Belajar diwaktu kecil lebih baik daripada belajar di waktu dewasa, sebagaimana dalam sebuah sya’ir.
“Belajar di waktu kecil bagaikan melukis di atas batu”
Pada masa permulaan Islam para ibu memotivasi anaknya untuk menunutut ilmu (syar’i). Bahkan ada yang rela bekerja agar si anak bisa belajar Lihatlah bagaimana manusia memuji Sufyan Ats Tsauri[12] karena keluasan ilmu yang dimilikinya.
Al Auza’i berkata tentang Beliau,”Tidak ada orang yang padanya orang awam berkumpul dengan ridha dan lapang dada, kecuali satu orang di Kufah yaitu Sufyan”
Sufyan tidaklah mencapai apa yang telah beliau capai itu kecuali dengan pertolongan Allah kemudian pertolongan ibunya yang shalihah. Diriwayatkan oleh Imam Ahmad dengan sanad dari Waki’, dia berkata,” Ummu Sufyan berkata kepada Sufyan,”Wahai anakku, tuntutlah ilmu dan aku akan mencukupimu dengan alat pemintalku”
Alangkah besarnya tokoh-tokoh yang keluar dari madrasah ibu.

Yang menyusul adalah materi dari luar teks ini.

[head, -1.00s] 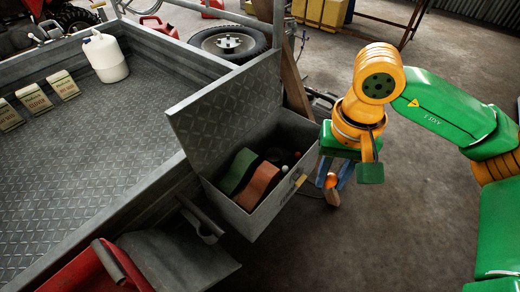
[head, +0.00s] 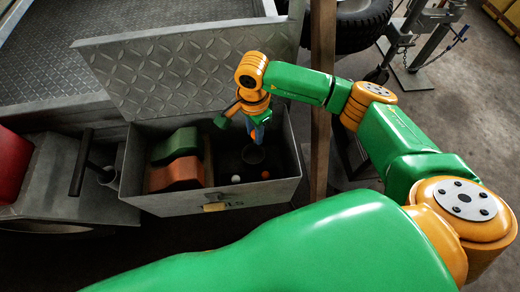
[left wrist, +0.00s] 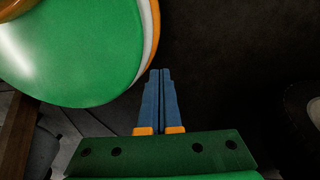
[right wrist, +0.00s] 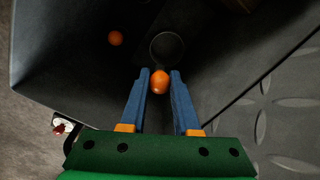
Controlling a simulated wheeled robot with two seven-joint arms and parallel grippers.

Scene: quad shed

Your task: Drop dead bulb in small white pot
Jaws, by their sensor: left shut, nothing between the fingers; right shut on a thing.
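My right gripper (head: 257,133) reaches down into the open metal box (head: 225,200). In the right wrist view, its blue fingers (right wrist: 159,75) are shut on a small orange rounded bulb (right wrist: 159,84). A small round pot (right wrist: 167,47) lies just beyond the bulb in that view; it looks dark rather than white. The pot also shows in the head view (head: 253,154) on the dark box floor, right below the gripper. Whether the bulb is over its opening I cannot tell. My left gripper (left wrist: 160,73) is shut and empty in the left wrist view, away from the box.
On the box floor lie a white ball (head: 235,179) and another orange ball (head: 265,175). A green block (head: 175,146) and a red-brown block (head: 175,174) fill the box's left side. The raised tread-plate lid (head: 185,75) stands behind; a post (head: 322,100) stands right.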

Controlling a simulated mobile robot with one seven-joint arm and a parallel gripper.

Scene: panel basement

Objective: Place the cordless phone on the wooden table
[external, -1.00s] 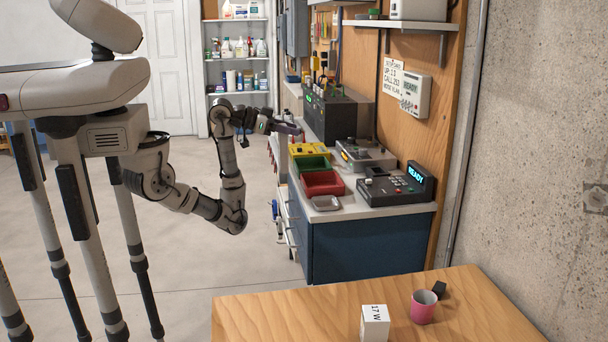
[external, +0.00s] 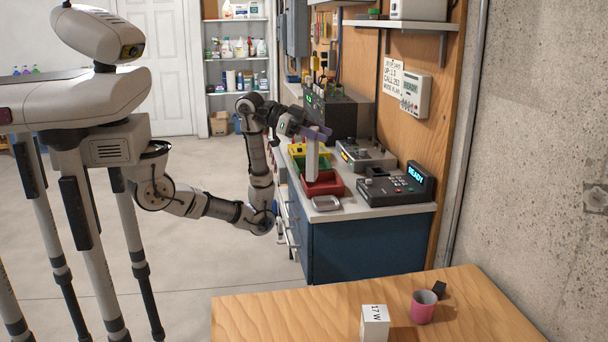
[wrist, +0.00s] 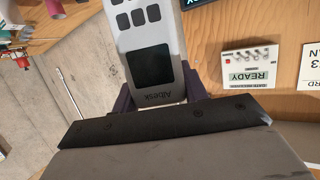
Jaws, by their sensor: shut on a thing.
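My gripper (external: 316,133) is shut on the cordless phone (external: 313,160), a light grey handset that hangs upright below the jaws over the red bin. In the wrist view the phone (wrist: 150,60) fills the space between the purple fingers (wrist: 158,103), with its dark screen and several dark keys showing. The wooden table (external: 270,314) is in the front of the external view, well apart from the phone.
A white box (external: 374,324) marked "17 W", a pink cup (external: 423,307) and a small black block (external: 439,289) stand on the table. Its left part is bare. The workbench (external: 350,212) carries a red bin (external: 338,188), a metal tray (external: 326,203) and a desk console (external: 394,188).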

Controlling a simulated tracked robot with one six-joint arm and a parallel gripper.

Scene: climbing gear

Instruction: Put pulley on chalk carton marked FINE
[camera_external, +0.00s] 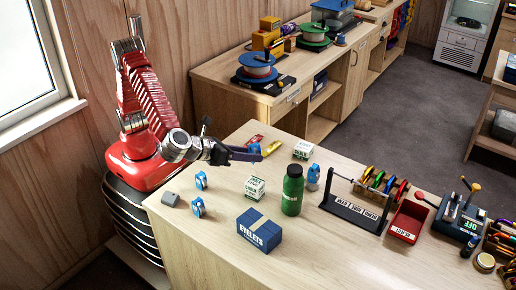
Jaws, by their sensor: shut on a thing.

Ibu adalah madrasah. Apabila engkau memeprsiapkannya, berarti
Engkau mempersiapkan generai yang kuat akarnya
Ibu adalah tamn. Jika engkua merawatnya, dia akan hidup
Dengan elok, tumbuh daunnya beraneka rupa
Ibu adalah guru pertamanya para guru,
Kemuliaanya terpancar menyebar sepanjang cakrawala
8. Mengajari Anak Minta Izin
Ini termasuk adab mulia yang penting untuk diajarkan dan dibiasakan oleh seorang ibu muslimah kepada anak-anaknya, khususnya jika anak hampir baligh. Islam telah memberikan batasan dan rambu-rambu tentang hal ini dengan jelas. Allah Subhanahu wa Ta’ala berfirman:
يٰٓاَيُّهَا الَّذِيْنَ اٰمَنُوْا لِيَسْتَأْذِنْكُمُ الَّذِيْنَ مَلَكَتْ اَيْمَانُكُمْ وَالَّذِيْنَ لَمْ يَبْلُغُوا الْحُلُمَ مِنْكُمْ ثَلٰثَ مَرّٰتٍۗ مِنْ قَبْلِ صَلٰوةِ الْفَجْرِ وَحِيْنَ تَضَعُوْنَ ثِيَابَكُمْ مِّنَ الظَّهِيْرَةِ وَمِنْۢ بَعْدِ صَلٰوةِ الْعِشَاۤءِۗ ثَلٰثُ عَوْرٰتٍ لَّكُمْۗ لَيْسَ عَلَيْكُمْ وَلَا عَلَيْهِمْ جُنَاحٌۢ بَعْدَهُنَّۗ طَوَّافُوْنَ عَلَيْكُمْ بَعْضُكُمْ عَلٰى بَعْضٍۗ كَذٰلِكَ يُبَيِّنُ اللّٰهُ لَكُمُ الْاٰيٰتِۗ وَاللّٰهُ عَلِيْمٌ حَكِيْمٌ وَاِذَا بَلَغَ الْاَطْفَالُ مِنْكُمُ الْحُلُمَ فَلْيَسْتَأْذِنُوْا كَمَا اسْتَأْذَنَ الَّذِيْنَ مِنْ قَبْلِهِمْۗ كَذٰلِكَ يُبَيِّنُ اللّٰهُ لَكُمْ اٰيٰتِهٖۗ وَاللّٰهُ عَلِيْمٌ حَكِيْمٌ
“Hai orang-orang yang beriman, hendaklah budak-budak (lelaki dan wanita) yang kamu miliki dan orang-orang yang belum baligh diantara kamu, meminya izin kepada kamu tiga kali (dalam satu hari), yaitu sebelum shalat shubuh, ketika kamu sedang menanggalkan pakaian (luarmu) di tengah hari dan sesudah shalat isya’. (Itulah) tiga aurat bagi kamu. Tidak ada dosa atasmu dan tidak pula atas mereka selain dari (tiga waktu) itu. Mereka melayani kamu, sebagian kamu (ada keperluan) kepada sebagian yang lain. Demikianlah Allah menjelaskan Ayat-ayat bagi kamu. Dan Allah Maha Mengetahui lagi Maha bijaksana. Dan apabila anak-anakmu telah sampai umur baligh, maka hendaklah mereka meminta izin, seperti orang-orang sebelum mereka minta izin. Demikianlha Allah menjelaskan ayat-ayatNya. Dan Allah Maha mengetahui lagi Maha Bijaksana“.[An Nur/24 :58-59]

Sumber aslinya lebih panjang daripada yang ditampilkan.